I Les actes de procédure

 

Le 11 décembre 2002 Illico Informatique Inc. (la « Requérante ») a produit la demande numéro 1,161,940 visant l’enregistrement de la marque de commerce ILLICO Dessin telle que ci-après illustrée :

ILLICO Dessin

 (la « Marque »).

 

Cette demande est fondée sur un emploi au Canada depuis au moins aussi tôt que le 17 octobre 1998 par le prédécesseur en titre de la Requérante et par elle-même depuis le 14 juin 2002 en liaison avec :

(1) Conseils, information et renseignement d'affaires, nommément conseils à des tiers pour la conception de sites sur un réseau informatique mondial pour l'échange et la diffusion d'une gamme étendue d'informations. (les « Services »)

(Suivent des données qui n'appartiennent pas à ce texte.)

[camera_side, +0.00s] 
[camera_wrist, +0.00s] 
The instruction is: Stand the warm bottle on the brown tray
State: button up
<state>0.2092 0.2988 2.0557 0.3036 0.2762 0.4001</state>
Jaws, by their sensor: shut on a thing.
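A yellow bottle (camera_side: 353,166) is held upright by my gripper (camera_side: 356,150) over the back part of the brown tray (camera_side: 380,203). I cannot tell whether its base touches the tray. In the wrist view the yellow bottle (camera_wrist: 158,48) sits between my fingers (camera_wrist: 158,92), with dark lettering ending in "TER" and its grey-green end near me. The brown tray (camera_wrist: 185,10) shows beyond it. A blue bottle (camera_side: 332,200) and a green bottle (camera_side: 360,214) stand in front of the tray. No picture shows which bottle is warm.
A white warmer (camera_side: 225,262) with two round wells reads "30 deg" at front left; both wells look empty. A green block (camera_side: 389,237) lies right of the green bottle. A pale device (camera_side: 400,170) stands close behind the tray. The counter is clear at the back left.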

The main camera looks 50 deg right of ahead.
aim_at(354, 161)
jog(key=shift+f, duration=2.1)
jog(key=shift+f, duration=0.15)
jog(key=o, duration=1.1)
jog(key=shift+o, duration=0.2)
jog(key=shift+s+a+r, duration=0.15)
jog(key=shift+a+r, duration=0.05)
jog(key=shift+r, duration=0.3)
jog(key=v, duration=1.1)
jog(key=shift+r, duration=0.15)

(2) Communications, nommément transmission électronique de données et de documents au moyen de terminaux informatiques sur un réseau informatique mondial, nommément transmission électronique de jugements, transmission électronique de résumés de jugements, transmission électronique de recueils de jugements, transmission électronique de revues juridiques, transmission électronique d'articles sur la loi, transmission électronique de capsules audiovisuelles préenregistrées d'information sur la loi, transmission d'émissions de télévision sur la loi.

 

Vidéotron Ltée. (« l’Opposante ») a produit une déclaration d’opposition le 21 juin 2004, que le registraire a transmise à la Requérante le 19 août 2004.

 

Le 17 décembre 2004, la Requérante a produit une contre-déclaration niant tous les motifs d’opposition.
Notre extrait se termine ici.